Le 7 juin 2023, la Commission européenne a présenté son projet de budget pour 2024, en proposant un niveau de dépenses s'élevant à 189,3 milliards d'euros en crédits d'engagement (CE) et à 143,1 milliards d'euros en crédits de paiement (CP). Cette proposition de budget représente une hausse de 1,5 % en crédits d'engagement et une baisse de 15,2 % en crédits de paiement par rapport au budget 2023.

La baisse des crédits de paiement traduit les retards importants des politiques traditionnelles de l'Union en termes d'exécution. Les retards de déploiement se traduisent par une baisse des crédits de paiement. Les retards pris dans le décaissement des crédits européens constituent un sujet récurrent, en particulier s'agissant de ceux accordés dans le cadre de la politique de cohésion.

L'allongement du décalage entre l'engagement des dépenses et le versement des crédits de paiement se traduit par une augmentation progressive du reste-à-liquider (RAL) du budget européen.

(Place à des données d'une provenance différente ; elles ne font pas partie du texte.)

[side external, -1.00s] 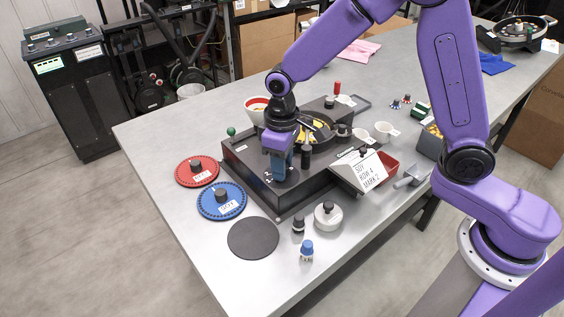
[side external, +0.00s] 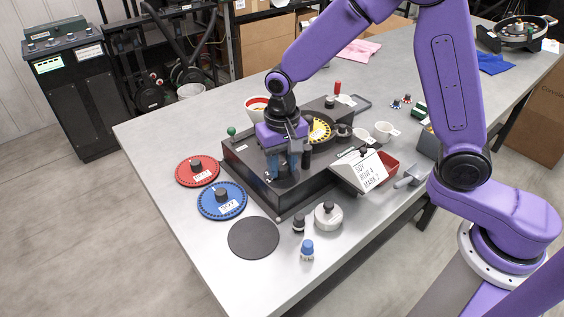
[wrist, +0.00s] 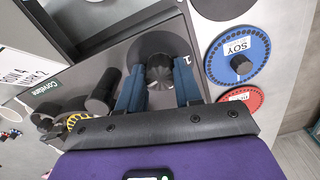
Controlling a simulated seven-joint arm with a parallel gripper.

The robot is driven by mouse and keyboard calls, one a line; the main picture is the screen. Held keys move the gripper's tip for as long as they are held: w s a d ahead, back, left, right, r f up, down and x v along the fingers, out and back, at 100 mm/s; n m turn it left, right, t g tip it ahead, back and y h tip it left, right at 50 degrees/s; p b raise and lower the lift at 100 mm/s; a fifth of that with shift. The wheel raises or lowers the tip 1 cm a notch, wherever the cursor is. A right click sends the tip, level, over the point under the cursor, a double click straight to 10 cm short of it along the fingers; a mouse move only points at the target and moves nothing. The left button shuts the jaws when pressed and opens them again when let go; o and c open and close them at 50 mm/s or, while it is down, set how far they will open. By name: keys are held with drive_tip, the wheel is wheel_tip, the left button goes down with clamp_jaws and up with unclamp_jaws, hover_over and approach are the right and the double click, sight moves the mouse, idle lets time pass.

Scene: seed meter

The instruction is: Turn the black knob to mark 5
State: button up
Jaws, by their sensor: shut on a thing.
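The black knob (wrist: 160,68) is ribbed and sits on a round grey dial face on the dark seed meter (side external: 238,163). In the wrist view a mark "1" shows just right of the knob; mark 5 cannot be made out. My gripper (side external: 282,168) points down at the meter's near-left part. In the wrist view its two blue fingers (wrist: 184,80) stand on either side of the knob and are shut on it. In the side view the fingers hide the knob.
Blue (side external: 221,201) and red (side external: 197,171) seed discs lie left of the meter. A white sign (side external: 364,172) stands on the right. A black post (wrist: 102,93) rises close beside the fingers.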

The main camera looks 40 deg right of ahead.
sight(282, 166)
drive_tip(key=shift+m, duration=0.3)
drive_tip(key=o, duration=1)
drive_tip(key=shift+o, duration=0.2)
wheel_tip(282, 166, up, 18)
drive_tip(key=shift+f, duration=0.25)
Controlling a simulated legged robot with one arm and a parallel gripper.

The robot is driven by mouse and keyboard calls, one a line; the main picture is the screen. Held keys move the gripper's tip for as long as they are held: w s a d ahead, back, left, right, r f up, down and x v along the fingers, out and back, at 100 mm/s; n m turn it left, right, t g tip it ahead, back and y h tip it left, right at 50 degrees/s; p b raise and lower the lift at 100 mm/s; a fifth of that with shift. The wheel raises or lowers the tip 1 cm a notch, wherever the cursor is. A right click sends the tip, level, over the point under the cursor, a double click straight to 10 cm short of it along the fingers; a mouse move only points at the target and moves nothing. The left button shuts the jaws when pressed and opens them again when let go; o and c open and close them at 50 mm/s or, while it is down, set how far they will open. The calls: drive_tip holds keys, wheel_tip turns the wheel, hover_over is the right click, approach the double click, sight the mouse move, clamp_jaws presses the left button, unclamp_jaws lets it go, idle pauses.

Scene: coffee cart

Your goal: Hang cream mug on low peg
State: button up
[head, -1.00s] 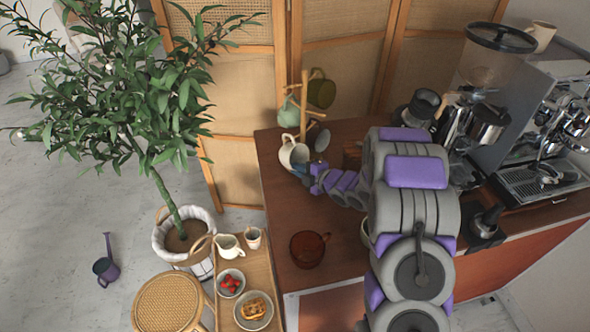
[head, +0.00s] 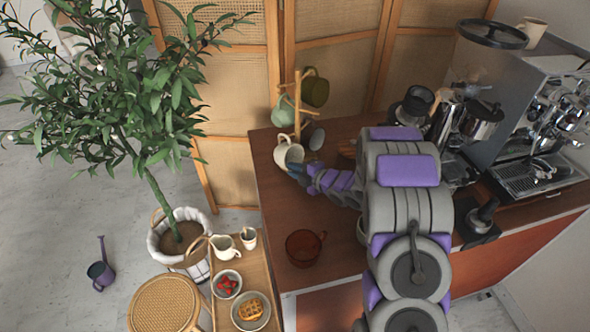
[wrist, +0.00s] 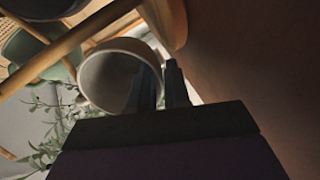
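The cream mug (head: 291,154) is beside the lower part of the wooden mug tree (head: 297,103), tilted with its mouth toward my arm. It also shows in the wrist view (wrist: 100,75), its handle on the left side, away from my fingers. My gripper (head: 295,169) is shut on the mug's wall; in the wrist view one finger is inside the mouth and the other outside. A wooden peg (wrist: 75,40) passes close to the mug in the wrist view. Whether the handle is around a peg cannot be told.
A sage green mug (head: 283,113) and an olive mug (head: 315,90) hang higher on the tree. A dark grey item (head: 316,138) is right of the post. A red-brown glass mug (head: 303,248) stands on the counter (head: 276,215). The espresso machine (head: 540,110) is at right.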

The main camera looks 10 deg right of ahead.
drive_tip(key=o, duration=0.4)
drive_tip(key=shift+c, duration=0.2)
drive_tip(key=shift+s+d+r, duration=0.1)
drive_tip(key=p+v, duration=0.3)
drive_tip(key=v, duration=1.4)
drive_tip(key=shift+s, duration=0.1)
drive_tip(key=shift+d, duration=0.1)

II. POUR RELEVER LES NOUVEAUX DÉFIS DE LA GUERRE EN UKRAINE ET DE LA CRISE DE L'ÉNERGIE, L'UNION EUROPÉENNE ENGAGE UNE RÉVISION À MI-PARCOURS DU CADRE FINANCIER PLURIANNUEL ET UN NOUVEAU PLAN REPOWER EU

A. LE CADRE FINANCIER PLURIANNUEL DEVRAIT FAIRE L'OBJET D'UNE RÉVISION À MI-PARCOURS

Dans une communication du 20 juin 2023, la Commission européenne a présenté ses propositions pour une révision à mi-parcours du cadre financier pluriannuel 2021-2027. Cette proposition de révision s'explique par la hausse des dépenses découlant de la guerre en Ukraine, de la recrudescence du phénomène migratoire, des besoins de la transition énergétique et numérique et de la reprise de l'inflation.

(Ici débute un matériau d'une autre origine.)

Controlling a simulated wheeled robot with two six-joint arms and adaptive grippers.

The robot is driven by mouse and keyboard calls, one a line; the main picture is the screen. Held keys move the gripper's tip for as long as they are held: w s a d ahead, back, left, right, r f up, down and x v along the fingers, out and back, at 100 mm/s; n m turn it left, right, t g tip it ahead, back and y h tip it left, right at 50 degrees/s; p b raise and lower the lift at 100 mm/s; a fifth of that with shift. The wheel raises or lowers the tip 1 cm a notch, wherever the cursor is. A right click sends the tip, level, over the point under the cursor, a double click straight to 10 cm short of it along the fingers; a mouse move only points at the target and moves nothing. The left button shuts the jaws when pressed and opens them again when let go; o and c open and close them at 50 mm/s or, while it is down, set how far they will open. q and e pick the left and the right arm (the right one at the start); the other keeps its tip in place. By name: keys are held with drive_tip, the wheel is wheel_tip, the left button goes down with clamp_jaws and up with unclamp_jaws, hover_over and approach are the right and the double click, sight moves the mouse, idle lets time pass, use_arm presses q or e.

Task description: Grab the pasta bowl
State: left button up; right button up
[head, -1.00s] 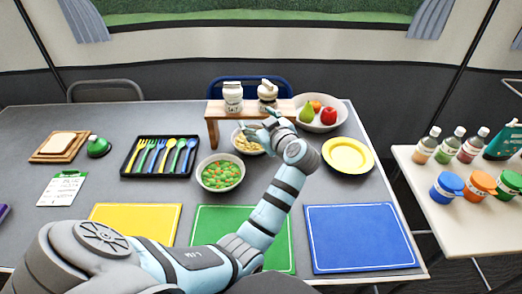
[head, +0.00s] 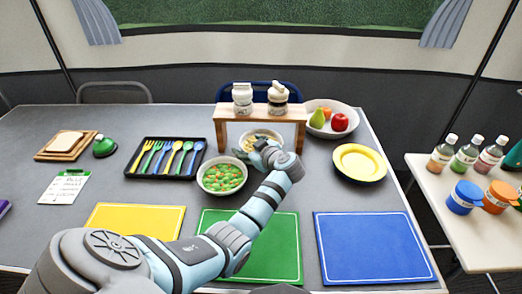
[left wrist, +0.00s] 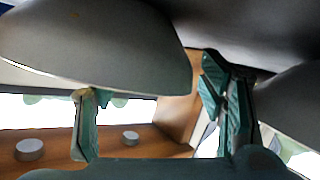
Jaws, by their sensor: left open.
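The pasta bowl (head: 247,137) is a small pale bowl with yellowish pasta, standing on the grey table at the front of a small wooden shelf. My left gripper (head: 264,151) is open at the near right side of this bowl and hides part of it. In the left wrist view the open left fingers (left wrist: 155,92) have nothing clearly held between them. A large pale curved bowl side (left wrist: 95,45) fills the upper left there; I cannot tell for certain which bowl it is. My right gripper is not in view.
A bowl of peas and carrots (head: 222,177) stands close at the left. The wooden shelf (head: 222,112) carries two jars. A fruit bowl (head: 347,112) and yellow plate (head: 360,162) are at the right. Green (head: 280,262) and blue mats (head: 372,246) lie in front.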

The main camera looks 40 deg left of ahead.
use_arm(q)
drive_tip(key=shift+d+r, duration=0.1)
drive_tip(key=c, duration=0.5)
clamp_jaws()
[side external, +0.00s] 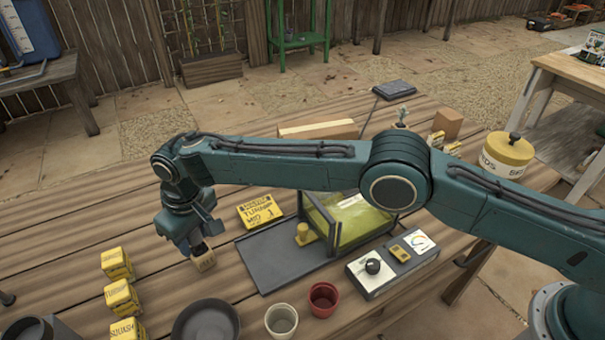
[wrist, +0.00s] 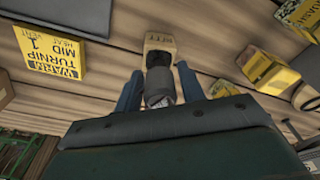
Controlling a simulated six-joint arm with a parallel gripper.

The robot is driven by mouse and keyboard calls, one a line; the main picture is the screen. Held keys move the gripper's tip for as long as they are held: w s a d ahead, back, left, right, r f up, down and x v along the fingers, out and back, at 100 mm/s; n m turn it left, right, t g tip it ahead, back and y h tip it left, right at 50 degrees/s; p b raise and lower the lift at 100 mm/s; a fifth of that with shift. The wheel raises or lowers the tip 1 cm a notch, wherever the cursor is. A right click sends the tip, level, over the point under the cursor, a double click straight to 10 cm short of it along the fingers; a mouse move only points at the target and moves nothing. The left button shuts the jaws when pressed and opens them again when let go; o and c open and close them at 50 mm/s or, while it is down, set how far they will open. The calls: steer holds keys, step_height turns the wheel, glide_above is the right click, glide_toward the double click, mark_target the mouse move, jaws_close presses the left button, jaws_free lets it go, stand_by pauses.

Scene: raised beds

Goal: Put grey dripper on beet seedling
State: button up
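The beet seedling block (wrist: 161,42), a small tan cube lettered BEET, stands on the planks; in the side view it (side external: 204,262) is just below my gripper (side external: 198,243). In the wrist view the grey dripper (wrist: 160,86) is a small grey cylinder with a dark end against the block, in line with it. Whether it is seated cannot be seen. My gripper (wrist: 160,80) has one blue finger on each side of the dripper, with narrow gaps showing, so it looks open around it. In the side view the dripper is hidden by my gripper.
Several yellow seedling blocks (side external: 122,297) stand at left. A yellow turnip card (side external: 259,211) lies beyond a dark tray (side external: 272,262). A dark bowl (side external: 206,322), a pale cup (side external: 281,320) and a red cup (side external: 323,298) are in front. A control box (side external: 393,265) is at right.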

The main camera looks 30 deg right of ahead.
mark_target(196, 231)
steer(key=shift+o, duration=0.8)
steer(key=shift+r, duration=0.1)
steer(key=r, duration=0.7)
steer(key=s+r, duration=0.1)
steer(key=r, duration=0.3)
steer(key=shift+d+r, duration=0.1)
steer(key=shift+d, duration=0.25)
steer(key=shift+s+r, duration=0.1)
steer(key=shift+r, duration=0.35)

Pour tenir compte de ces effets, la Commission européenne propose une révision à la hausse du cadre financier pluriannuel de l'ordre de 66 milliards d'euros en crédits d'engagement sur la période 2024-2027. Ces nouveaux crédits devraient permettre de financer notamment deux dispositifs nouveaux : une plateforme européenne des technologies stratégiques (dite « STEP ») et une nouvelle Facilité pour l'Ukraine.

En parallèle de ses propositions relatives à la révision du cadre financier pluriannuel 2021-2027, la Commission européenne a également présenté le 20 juin 2023 une proposition relative à la nouvelle génération de ressources propres, comprenant :

- une ressource fondée sur le marché carbone européen ;

- une ressource fondée sur le mécanisme d'ajustement carbone aux frontières (MACF) ;

- une ressource fondée sur le « Pilier I » de l'accord multilatéral de l'OCDE/G20 sur la fiscalité internationale ;

- une nouvelle ressource propre statistique temporaire fondée sur l'excédent brut des entreprises.

Cependant, il n'est pas certain que les recettes tirées de ces nouvelles ressources soient suffisantes pour couvrir les besoins de financement du remboursement du plan de relance et de ses intérêts, d'une part, et du Fond social pour le climat, d'autre part.

B. LA MISE EN oeUVRE DU PLAN DE RELANCE EUROPÉEN NEXT GENERATION EU DEVRAIT SE POURSUIVRE

Au total, les versements au titre de la Facilité pour la reprise et la résilience devraient représenter 503,4 milliards d'euros dont 338 milliards de subventions et 358,8 milliards de prêts.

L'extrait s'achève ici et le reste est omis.